With Kinetic control, certain toolpaths seem to result in lost steps in X and Y axis

Before I dig into this further, I thought I would post to see if anyone has seen anything similar. I have Kinetic Control v0.0.6 (I know I should update) with my relatively early v2-50.

I’m running a toolpath generated by F360’s adaptive clear that has, in places, a lot of small moves and retracts. In certain geometries, it sure looks like I can make the PNC reliably lose steps in the X and Y direction, even when not cutting anything. In my limited tests so far, this manifests as step-downs in the adaptive clear not lining up, or in crashes when the PNC decides to take off more than the nominal cut width. It seems to happen in regions where the control has to slow down to follow the desired path. This is with the new post-processing smoothing factor set to 0.01 and 0.005.

If it were just a bad wire, I’d expect it to happen more randomly, rather than at the exact same places in the program. However, given that it is a seemingly random amount of steps lost, it seems less likely to be something in software. Also, since I’m seeing lost X and Y steps, hardware failure seems less likely.

Has this been seen anywhere before or have a known resolution? If not, I suspect I can come up with a reproduction recipe of sorts.

Hey Josh,

Sorry to hear you are running into an issue with your machine! We have not had any other reports of this from other Kinetic Control users but I would be happy to help you investigate it further.

The first thing I would do is “uninstall” Kinetic Control and then run the same program again to see if you get the same results. This can be done by simply removing the microSD card that Kinetic Control boots from and then connecting to the machine as usual (you may just have to clear your browser’s cache to get the old UI to show up).

Keep me posted on what you find and then we can go from there!


Q Rothing
Applications Engineer, Pocket NC


Sounds good. That was in my plan for debugging. I’ll try to get a somewhat reliable reproduction recipe and then try downgrading to see if that changes anything.


Sounds good, Josh!

Let me know if there is anything I can do to help.


I now have a partial understanding of what is happening, and believe it is related to the G64 path smoothing.

First, I’m testing with a Fusion 360 adaptive clear toolpath that results in lots of complex curves to carve out a cross shape with a circle in the middle. So it clears the slots with a bunch of small moves, then gradually expands to clear out the center before moving on to each of the remaining slots. It uses an optimal load of 0.25mm, so it is supposed to engage the tool at most that much with each pass.

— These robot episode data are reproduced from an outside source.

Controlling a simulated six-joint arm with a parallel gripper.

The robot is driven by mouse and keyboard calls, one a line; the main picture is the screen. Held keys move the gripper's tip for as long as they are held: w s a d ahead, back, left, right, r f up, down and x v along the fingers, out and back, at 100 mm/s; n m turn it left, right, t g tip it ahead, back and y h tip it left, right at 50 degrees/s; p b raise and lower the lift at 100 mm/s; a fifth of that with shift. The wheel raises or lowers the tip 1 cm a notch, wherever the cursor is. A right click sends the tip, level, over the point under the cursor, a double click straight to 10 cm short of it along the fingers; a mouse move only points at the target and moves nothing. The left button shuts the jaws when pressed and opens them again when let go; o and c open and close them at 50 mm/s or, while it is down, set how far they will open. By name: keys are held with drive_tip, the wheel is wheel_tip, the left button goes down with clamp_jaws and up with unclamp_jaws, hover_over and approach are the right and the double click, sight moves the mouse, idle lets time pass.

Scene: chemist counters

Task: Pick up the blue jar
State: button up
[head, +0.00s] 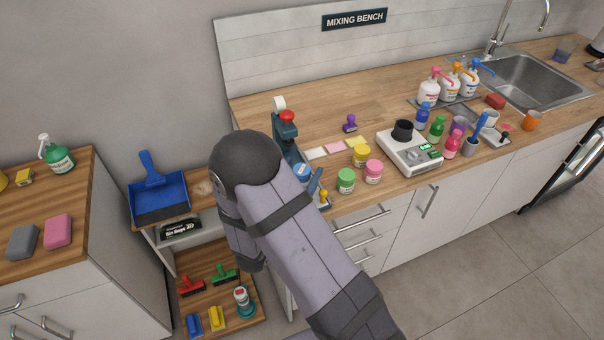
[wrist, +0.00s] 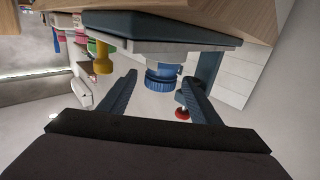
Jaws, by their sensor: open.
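The blue jar (head: 302,172) stands on the dark blue press at the left end of the mixing bench, partly hidden by my arm in the head view. In the wrist view, where the scene appears upside down, the jar's ridged blue lid (wrist: 160,82) shows between the two fingers. My gripper (wrist: 161,79) is open, with one finger on each side of the jar in the picture. I see no contact, and I cannot tell how far the jar lies beyond the fingertips. In the head view my gripper is hidden by my arm.
The press (head: 285,135) has a red knob (head: 287,115), also in the wrist view (wrist: 182,114). A yellow-handled piece (head: 323,196) stands close to the jar. Green (head: 345,182), pink (head: 373,173) and yellow (head: 361,156) jars stand to the right, then a scale (head: 410,158).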

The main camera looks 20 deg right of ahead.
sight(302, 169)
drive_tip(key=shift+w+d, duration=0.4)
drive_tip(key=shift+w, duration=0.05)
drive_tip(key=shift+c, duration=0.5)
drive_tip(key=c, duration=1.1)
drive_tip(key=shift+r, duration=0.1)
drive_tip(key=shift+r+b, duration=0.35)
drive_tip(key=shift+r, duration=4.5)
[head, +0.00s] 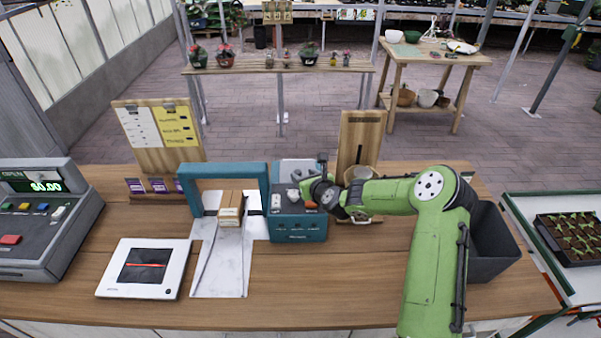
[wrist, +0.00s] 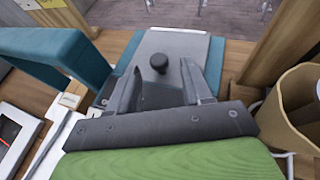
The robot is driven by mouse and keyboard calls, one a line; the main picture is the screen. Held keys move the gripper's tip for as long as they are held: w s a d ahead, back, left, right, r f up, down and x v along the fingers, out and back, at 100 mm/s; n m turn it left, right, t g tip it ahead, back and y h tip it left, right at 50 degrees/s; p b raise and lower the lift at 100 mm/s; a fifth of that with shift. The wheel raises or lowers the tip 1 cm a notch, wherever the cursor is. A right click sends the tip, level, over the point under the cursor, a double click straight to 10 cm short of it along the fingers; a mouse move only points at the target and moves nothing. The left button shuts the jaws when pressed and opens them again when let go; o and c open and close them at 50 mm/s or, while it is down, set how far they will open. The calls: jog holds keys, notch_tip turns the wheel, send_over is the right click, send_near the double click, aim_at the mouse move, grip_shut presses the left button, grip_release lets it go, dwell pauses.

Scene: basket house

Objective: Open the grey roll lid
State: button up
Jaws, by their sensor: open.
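The grey lid (wrist: 190,45) is a flat grey panel on top of the teal machine (head: 297,228), and it looks closed. A round black knob (wrist: 158,62) stands up from it. In the head view only part of the lid (head: 297,166) shows behind my gripper (head: 306,187). In the wrist view my gripper (wrist: 159,72) is open, with one finger on each side of the knob in the picture. I cannot tell whether the fingers touch the lid. Nothing is held.
A teal arch (head: 222,172) stands left of the machine, with a small cardboard box (head: 230,208) under it. A wooden board (head: 358,140) and a beige round container (wrist: 296,105) stand close on the right. A white scale (head: 145,269) and cash register (head: 42,225) are further left.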

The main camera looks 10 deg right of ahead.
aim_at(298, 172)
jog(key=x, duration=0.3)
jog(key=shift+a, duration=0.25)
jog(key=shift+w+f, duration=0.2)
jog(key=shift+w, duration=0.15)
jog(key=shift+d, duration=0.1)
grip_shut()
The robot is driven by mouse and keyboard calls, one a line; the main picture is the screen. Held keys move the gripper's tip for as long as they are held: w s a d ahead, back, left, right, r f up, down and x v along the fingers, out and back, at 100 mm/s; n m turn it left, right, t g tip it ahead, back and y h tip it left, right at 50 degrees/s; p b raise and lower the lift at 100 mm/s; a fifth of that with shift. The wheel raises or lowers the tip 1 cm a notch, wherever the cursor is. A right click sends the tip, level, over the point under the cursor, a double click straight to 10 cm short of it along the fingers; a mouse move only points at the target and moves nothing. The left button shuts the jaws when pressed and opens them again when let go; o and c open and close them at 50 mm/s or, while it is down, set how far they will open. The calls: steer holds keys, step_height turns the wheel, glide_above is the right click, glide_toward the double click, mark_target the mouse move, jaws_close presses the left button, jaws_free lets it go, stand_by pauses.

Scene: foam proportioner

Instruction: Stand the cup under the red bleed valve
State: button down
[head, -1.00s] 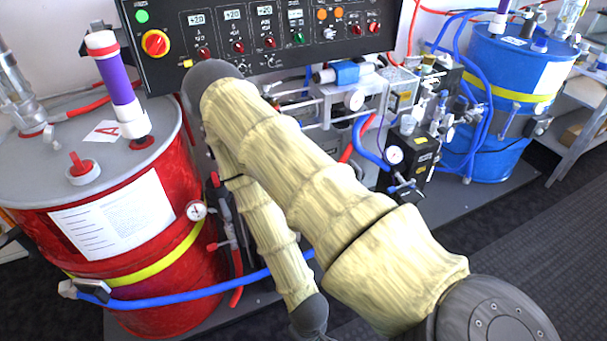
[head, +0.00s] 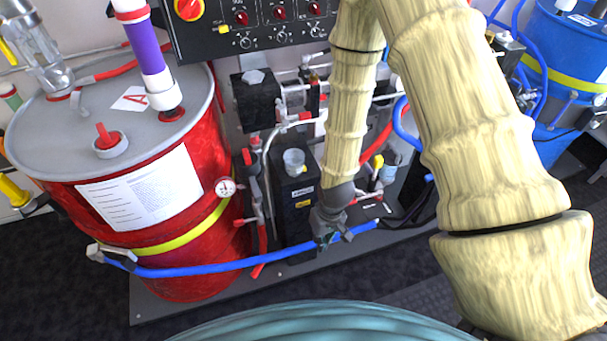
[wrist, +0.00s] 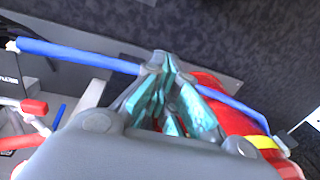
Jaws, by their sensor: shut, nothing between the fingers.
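A small clear cup-like vessel (head: 293,160) stands upright on top of a black pump box (head: 295,205), left of my forearm. I cannot tell if it is the task's cup. A pale bluish vessel (head: 389,170) shows partly behind my arm to the right. Small red valve handles (head: 247,157) sit on the fittings between the red drum and the black box; which one is the bleed valve is unclear. My gripper (head: 326,242) is shut and empty, pointing down beside the blue hose, right of the black box. In the wrist view its teal fingertips (wrist: 165,65) come together over the hose.
A blue hose (head: 220,267) crosses low in front of the black box. A control panel (head: 245,30) hangs above. A blue drum (head: 555,60) is far right. Dark floor lies in front.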

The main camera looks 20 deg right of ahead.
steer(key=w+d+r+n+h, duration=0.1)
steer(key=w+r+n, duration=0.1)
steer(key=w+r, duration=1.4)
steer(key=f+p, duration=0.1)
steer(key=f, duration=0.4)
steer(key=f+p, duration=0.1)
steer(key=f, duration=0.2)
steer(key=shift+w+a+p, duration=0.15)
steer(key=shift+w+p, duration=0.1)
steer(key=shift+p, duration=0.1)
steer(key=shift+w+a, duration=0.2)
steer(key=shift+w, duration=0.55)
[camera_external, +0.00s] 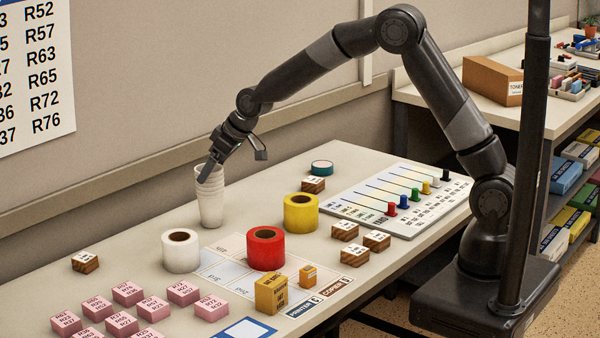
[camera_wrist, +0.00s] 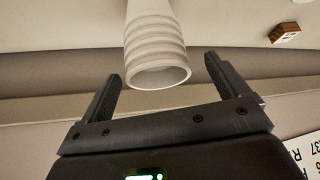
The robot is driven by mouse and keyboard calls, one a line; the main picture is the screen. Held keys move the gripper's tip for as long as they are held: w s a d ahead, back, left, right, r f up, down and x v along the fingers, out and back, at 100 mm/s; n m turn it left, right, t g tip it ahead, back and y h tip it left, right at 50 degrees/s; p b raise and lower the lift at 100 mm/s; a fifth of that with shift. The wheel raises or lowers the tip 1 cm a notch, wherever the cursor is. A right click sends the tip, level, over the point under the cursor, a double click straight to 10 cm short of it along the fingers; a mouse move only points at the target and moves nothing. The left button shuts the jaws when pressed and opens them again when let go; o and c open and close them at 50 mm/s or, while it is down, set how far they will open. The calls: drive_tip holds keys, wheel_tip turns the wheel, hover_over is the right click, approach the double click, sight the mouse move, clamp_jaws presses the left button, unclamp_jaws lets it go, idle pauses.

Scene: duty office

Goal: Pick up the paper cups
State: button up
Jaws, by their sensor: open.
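A stack of white paper cups (camera_external: 210,200) stands upright on the table near the wall. In the wrist view the cup stack (camera_wrist: 154,45) points its open rim toward my gripper, centred between the fingers. My gripper (camera_external: 213,163) is at the top of the stack in the external view, with a finger beside the rim. In the wrist view my gripper (camera_wrist: 165,88) is open, one finger on each side of the rim, with gaps visible between the fingers and the cups.
A white tape roll (camera_external: 180,251) stands in front of the cups, with red (camera_external: 266,248) and yellow (camera_external: 301,213) rolls to the right. A wooden block (camera_external: 86,262) lies to the left. Several pink blocks (camera_external: 127,293) fill the front left. The wall (camera_external: 150,100) is close behind.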

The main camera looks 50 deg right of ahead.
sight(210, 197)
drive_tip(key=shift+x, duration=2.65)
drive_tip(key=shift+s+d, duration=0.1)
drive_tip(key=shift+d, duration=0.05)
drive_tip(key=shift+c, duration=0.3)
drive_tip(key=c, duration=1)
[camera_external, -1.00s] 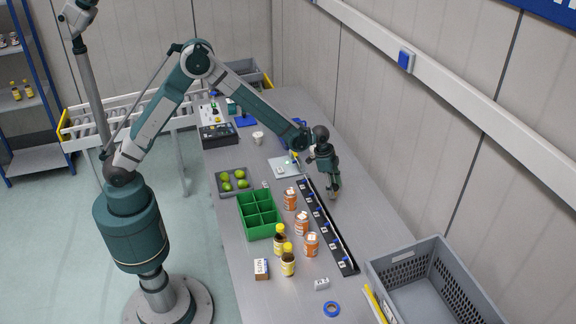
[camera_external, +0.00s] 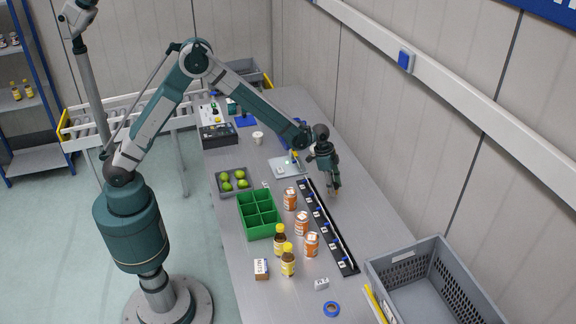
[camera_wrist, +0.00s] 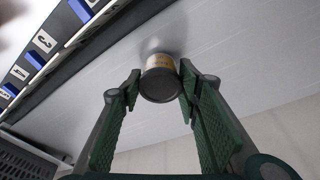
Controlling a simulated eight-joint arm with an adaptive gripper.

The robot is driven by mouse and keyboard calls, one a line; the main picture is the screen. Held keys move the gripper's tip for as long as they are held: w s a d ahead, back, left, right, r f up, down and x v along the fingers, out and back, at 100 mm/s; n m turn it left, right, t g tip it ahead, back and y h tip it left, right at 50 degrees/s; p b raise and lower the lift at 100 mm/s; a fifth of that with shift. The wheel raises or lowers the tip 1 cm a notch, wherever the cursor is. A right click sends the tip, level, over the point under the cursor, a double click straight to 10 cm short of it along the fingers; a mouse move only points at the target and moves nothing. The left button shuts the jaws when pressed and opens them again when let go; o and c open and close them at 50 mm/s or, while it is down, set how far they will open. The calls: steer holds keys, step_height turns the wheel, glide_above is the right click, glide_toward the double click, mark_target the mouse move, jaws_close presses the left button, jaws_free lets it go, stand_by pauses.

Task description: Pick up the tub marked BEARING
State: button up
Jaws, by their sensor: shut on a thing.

With the legacy controller, I always ran the Fusion 360 post leaving the “Smoothing Tolerance” parameter at -1, which put no smoothing control directives into the gcode at all that can I see. So no G64 or G61 in the gcode. The legacy controller’s UI reports that G64 of some kind is active from power up, but I don’t know how to tell what values it is using. When running my toolpath on the legacy controller in this mode, the adaptive tool paths seem to run at full speed all the time with no slow downs. I also have never observed axis slipping in this configuration.

With the Kinetic control, G64 is also reported as active at power up. Using the same gcode from above with it results in extraordinarily slow movements, once the tool path is anything more complicated than a very gradual curve. So its at-boot parameters seem to be different from the legacy controller. I have been setting semi-random values for the “Smoothing Tolerance” in the post-processor to work around this. I was using 0.01 (which translated to G64 P0.01, so I think 0.01mm since I’m in G21) typically. For the tests with the biggest problems I selected 0.005 for some reason. With the 0.005 smoothing parameter the control not only moves more slowly, but does lots of other bad things and seems to follow the paths much worse, or at least much less evenly. The adaptive clear was supposed to take 0.25mm per pass, but I saw it oscillate from probably 0.05mm to >=0.5mm. This setting was where I saw the worst axis slipping as well. With the 0.010 that I had been mostly using, there is still some stuttering in curves and some amount of pass-to-pass unevenness but not as bad and the entire toolpath would sometimes complete without issue.

The LinuxCNC documentation indicates that the default should be “G64 P0” which should “sacrifice path following accuracy in order to keep the feed rate up”, which is what I assumed the legacy controller was using - Important User Concepts . However, with the Kinetic control, if I commanded “G64 P0”, I got behavior that looked pretty close if not indistinguishable from G61 (exact path mode). I did this by hand, as it is not possible to specify a smoothing tolerance of “0” in the F360 post-processor, it just omits the smoothing control directive in that case the same as for the default of -1.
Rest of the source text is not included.